Reformation Commentary on Scripture
Old Testament XII
Editors: Beckwith, Carl L; George, Timothy (General Editor);
Manetsch, Scott M. (Associate General Editor)
Publisher: IVP Academic (www.ivpress.com)
My reason for requesting Ezekiel, Daniel was the opportunity to read commentary from reformers like Martin Luther, John Calvin, John Owen, John Bunyan, Richard Baxter and many other ancient expositors. This volume provides the opportunity to see how they interpreted these challenging Old Testament books. What I read convinces me that the existing and forthcoming volumes in this series will be a valuable addition to any theological library. Collect them all if you value commentaries.

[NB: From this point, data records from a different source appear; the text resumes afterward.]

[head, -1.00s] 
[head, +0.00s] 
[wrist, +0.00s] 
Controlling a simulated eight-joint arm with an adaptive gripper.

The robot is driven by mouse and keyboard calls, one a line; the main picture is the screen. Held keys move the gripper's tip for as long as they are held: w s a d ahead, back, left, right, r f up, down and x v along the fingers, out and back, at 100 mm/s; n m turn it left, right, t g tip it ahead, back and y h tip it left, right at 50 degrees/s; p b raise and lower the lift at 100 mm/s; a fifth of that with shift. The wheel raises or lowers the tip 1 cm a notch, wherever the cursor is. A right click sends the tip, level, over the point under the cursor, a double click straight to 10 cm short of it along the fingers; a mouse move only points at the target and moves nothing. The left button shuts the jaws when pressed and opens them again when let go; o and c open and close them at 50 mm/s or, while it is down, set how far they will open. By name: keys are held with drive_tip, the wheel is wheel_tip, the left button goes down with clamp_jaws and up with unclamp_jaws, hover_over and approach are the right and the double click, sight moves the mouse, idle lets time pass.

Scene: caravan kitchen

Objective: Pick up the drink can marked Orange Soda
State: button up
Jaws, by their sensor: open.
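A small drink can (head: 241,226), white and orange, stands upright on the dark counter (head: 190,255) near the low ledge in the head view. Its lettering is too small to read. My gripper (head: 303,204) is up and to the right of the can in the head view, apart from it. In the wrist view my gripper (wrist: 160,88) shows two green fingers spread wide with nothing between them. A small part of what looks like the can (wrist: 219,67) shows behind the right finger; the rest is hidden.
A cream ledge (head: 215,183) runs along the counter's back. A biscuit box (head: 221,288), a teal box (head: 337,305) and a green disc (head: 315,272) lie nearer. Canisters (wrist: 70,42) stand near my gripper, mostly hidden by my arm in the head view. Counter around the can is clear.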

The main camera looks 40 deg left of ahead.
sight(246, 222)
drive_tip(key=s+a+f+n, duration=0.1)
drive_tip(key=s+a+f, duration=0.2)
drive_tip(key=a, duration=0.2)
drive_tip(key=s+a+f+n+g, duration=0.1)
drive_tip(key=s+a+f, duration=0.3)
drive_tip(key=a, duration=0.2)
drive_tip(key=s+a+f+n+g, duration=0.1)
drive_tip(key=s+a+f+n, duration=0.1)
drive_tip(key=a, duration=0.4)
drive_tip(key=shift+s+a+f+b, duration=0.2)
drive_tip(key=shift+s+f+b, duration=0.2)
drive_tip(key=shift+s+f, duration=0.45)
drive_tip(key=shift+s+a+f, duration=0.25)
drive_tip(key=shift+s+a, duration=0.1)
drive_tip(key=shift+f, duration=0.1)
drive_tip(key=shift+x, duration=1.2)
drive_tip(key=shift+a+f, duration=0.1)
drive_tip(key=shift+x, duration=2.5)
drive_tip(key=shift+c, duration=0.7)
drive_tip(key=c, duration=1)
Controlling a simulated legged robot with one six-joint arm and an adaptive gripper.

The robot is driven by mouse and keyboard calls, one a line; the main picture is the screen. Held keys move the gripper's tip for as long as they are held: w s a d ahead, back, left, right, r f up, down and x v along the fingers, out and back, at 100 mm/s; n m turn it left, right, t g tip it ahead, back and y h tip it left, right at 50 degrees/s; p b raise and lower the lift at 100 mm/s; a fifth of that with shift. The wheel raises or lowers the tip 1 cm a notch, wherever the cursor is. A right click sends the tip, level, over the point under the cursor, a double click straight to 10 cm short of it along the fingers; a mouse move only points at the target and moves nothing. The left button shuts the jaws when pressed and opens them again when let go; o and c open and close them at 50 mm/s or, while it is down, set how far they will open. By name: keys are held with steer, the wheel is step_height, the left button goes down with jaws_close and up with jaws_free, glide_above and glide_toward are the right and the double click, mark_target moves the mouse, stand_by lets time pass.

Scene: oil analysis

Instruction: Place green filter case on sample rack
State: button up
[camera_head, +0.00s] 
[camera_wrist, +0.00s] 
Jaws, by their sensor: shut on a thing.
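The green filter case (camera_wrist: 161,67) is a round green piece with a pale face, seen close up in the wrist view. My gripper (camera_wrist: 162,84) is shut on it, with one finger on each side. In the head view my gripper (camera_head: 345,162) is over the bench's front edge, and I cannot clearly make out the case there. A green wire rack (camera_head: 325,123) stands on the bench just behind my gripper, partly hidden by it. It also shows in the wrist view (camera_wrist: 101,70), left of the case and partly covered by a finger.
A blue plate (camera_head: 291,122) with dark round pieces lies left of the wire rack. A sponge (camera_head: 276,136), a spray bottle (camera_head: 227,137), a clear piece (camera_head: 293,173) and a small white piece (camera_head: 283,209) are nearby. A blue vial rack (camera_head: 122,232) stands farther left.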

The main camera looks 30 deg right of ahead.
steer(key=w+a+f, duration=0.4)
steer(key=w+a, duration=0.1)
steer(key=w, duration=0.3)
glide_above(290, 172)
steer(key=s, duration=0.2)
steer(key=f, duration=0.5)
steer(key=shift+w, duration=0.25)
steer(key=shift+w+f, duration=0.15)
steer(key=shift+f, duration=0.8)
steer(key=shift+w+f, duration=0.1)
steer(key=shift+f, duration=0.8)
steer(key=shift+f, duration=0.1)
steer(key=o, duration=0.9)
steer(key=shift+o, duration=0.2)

These commentators stand outside our era and culture offering varied and different interpretations than their modern counterparts. They may not always be right, and they don’t always agree, but echoing the thought of G. K. Chesterton, they should have a voice at the table. It is not just contemporaries that need to be heard.
One instance where the reformers agree, but may be wrong, is their reading of the description of the temple in Ezekiel 40-48. They see it as figurative of the Church and heaven but not literal. This stands in sharp contrast to the many today looking for a literal rebuilding of the temple.
When Christ took hold of my life in the late 1970s, it wasn’t long before I encountered teaching on Ezekiel 36-38. Many see a reference to Russia invading Israel in the last days. While that may be the case, the reformers do not have the same emphasis. I value their perspective because it can keep us from having a narrow view. The second part of Proverbs 11:14 states that “in an abundance of counselors there is safety.” A consensus of opinion is worth considering and may help one to avoid error.
This volume effectively brings together the reformers’ most concise thoughts, which are drawn from a multitude of writings. Though this is a strength, it is also a slight shortcoming. Instead of getting detailed exposition on every single verse, you get commentary on select verses and overviews of passages, which may leave a reader wanting to know more and reaching for other resources. This might work best alongside a modern commentary using it in a way that one might compare old and modern translations of the Bible.
One feature I appreciate is the editor’s summary of the reformers’ thoughts on a passage, which follows the text of Scripture. Immediately readers have a general sense of the reformers’ understanding. This is a valuable feature.
The reformers comments come next, grouped under the appropriate text reference. This is further broken down by content specific headings for each commentator, whose writings normally stretch from one to three paragraphs. This layout is excellent, making it easy to navigate. The entire text of Ezekiel and Daniel is given in the English Standard Version except where noted.
This changed the way I see Ezekiel’s visions. I saw Christ more clearly than I ever have before. The reformers’ reverence and godliness shines through the material.
Overall, the exposition is sound, though it occasionally has a Calvinist and anti-Papist slant. The latter is no surprise; these our protestant reformers! But like the Calvinist leanings, this material is just in passing. The editor limits the discussion to what is pertinent.
Reading the many passages by Calvin, one quickly realizes that he is a fine expositor. I enjoyed his thoughts, even though I might disagree with some Calvinist doctrine.
These expositors do an admirable job on some of the most challenging material in the Bible. Where else can you find such a starry sky of reformation lights illuminating the revelations in these two books?
Finally, the color scheme and artwork in this series is my favorite among the Ancient Christian sets of books. The main color is a pleasing shade of green with off-white lettering. “The Paradise,” the Protestant Church in Lyon is part of the jacket artwork.